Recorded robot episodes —
* Begin *

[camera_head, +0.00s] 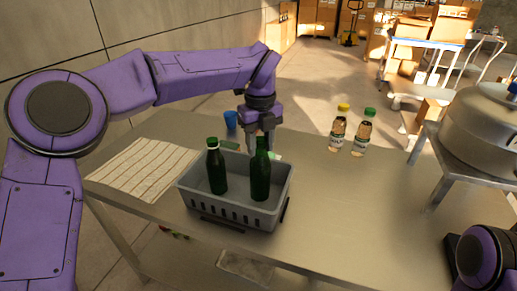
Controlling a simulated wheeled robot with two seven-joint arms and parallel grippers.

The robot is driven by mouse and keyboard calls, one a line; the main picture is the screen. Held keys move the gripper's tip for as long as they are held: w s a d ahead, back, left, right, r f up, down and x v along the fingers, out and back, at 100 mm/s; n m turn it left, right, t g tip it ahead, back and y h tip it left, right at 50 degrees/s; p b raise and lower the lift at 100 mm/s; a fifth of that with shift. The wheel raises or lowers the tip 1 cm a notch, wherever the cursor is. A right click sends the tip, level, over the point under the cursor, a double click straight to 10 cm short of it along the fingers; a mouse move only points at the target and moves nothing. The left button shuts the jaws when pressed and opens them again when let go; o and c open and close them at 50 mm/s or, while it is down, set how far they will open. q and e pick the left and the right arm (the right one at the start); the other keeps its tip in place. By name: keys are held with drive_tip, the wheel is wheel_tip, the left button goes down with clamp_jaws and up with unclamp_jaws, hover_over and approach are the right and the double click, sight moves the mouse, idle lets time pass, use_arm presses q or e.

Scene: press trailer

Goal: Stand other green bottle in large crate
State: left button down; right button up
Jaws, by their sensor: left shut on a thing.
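The grey crate (235,211) stands on the metal table. The bottle partly hides the fingers. My right gripper is out of view; only part of that arm shows at the bottom right.
A striped cloth (146,168) lies left of the crate. A blue cup (231,120) stands behind it. Two pale bottles, one yellow-capped (338,132) and one green-capped (362,135), stand at the back right. A large metal vessel (487,127) is at the right.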

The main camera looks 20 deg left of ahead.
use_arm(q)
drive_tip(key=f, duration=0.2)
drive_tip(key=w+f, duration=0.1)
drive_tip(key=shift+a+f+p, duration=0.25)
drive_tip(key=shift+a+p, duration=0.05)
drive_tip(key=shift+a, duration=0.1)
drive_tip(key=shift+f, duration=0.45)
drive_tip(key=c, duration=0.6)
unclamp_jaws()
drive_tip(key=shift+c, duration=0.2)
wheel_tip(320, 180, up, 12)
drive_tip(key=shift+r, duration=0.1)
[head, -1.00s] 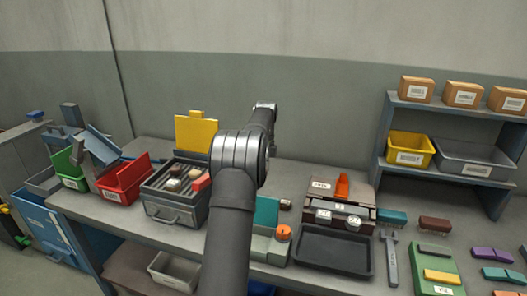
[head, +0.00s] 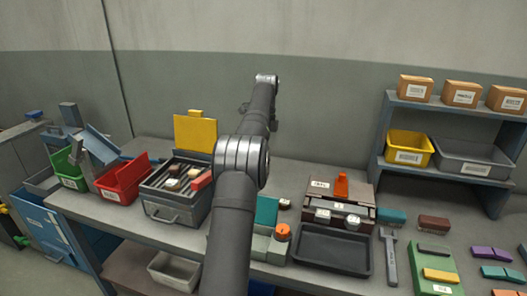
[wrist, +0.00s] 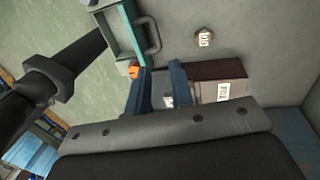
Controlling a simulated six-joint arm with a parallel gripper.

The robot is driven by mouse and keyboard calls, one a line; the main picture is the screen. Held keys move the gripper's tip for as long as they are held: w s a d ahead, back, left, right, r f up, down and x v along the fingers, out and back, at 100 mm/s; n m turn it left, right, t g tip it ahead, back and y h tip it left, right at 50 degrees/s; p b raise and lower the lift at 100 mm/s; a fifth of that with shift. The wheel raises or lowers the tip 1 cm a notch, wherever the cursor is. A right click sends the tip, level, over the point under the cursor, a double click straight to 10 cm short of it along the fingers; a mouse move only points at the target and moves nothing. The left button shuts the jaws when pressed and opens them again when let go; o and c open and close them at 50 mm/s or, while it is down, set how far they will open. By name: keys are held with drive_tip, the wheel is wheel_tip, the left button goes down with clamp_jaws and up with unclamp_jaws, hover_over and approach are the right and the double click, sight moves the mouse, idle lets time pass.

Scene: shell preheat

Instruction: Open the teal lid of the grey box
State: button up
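The grey box (head: 262,245) with the teal lid (head: 267,210) stands on the bench, partly hidden behind my arm in the head view. An orange knob (head: 282,232) is at its right side. In the wrist view the box (wrist: 125,28) is at the upper left, with teal edges, a dark handle (wrist: 154,36) and the orange knob (wrist: 134,70). I cannot tell the lid's exact angle. My gripper (wrist: 162,76) shows two blue fingers apart, with nothing held between them. It is near the orange knob in the picture, not visibly touching the lid. The head view hides it.
A brown labelled case (head: 340,200) and a black tray (head: 334,250) stand right of the box. A grey toolbox (head: 175,212) with a raised yellow lid and a red bin (head: 122,180) stand left. A small round labelled item (wrist: 204,38) is nearby.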

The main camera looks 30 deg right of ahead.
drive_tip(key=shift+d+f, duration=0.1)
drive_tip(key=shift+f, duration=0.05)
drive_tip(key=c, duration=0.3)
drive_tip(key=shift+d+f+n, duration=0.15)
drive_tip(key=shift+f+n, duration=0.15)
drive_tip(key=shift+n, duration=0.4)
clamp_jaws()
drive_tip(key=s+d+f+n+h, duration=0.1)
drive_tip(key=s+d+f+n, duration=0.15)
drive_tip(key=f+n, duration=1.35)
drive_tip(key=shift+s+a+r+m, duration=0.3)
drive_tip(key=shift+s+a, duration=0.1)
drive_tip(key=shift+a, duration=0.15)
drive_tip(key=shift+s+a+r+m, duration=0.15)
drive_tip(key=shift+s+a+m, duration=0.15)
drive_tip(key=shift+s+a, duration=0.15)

* End *

Repeat the lines above exactly, beginning with the one containing "Scene: press trailer" and finishing with the one containing "Controlling a simulated six-joint". No pictures belong in the copy.

Scene: press trailer

Goal: Stand other green bottle in large crate
State: left button down; right button up
Jaws, by their sensor: left shut on a thing.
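The grey crate (235,211) stands on the metal table. The bottle partly hides the fingers. My right gripper is out of view; only part of that arm shows at the bottom right.
A striped cloth (146,168) lies left of the crate. A blue cup (231,120) stands behind it. Two pale bottles, one yellow-capped (338,132) and one green-capped (362,135), stand at the back right. A large metal vessel (487,127) is at the right.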

The main camera looks 20 deg left of ahead.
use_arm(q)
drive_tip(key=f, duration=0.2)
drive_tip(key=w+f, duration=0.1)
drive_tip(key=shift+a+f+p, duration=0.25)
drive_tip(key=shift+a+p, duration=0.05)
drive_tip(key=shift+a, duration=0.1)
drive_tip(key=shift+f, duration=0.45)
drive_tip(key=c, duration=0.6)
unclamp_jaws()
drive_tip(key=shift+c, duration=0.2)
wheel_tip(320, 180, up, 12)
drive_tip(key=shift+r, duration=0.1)
[head, -1.00s] 
[head, +0.00s] 
[wrist, +0.00s] 
Controlling a simulated six-joint arm with a parallel gripper.

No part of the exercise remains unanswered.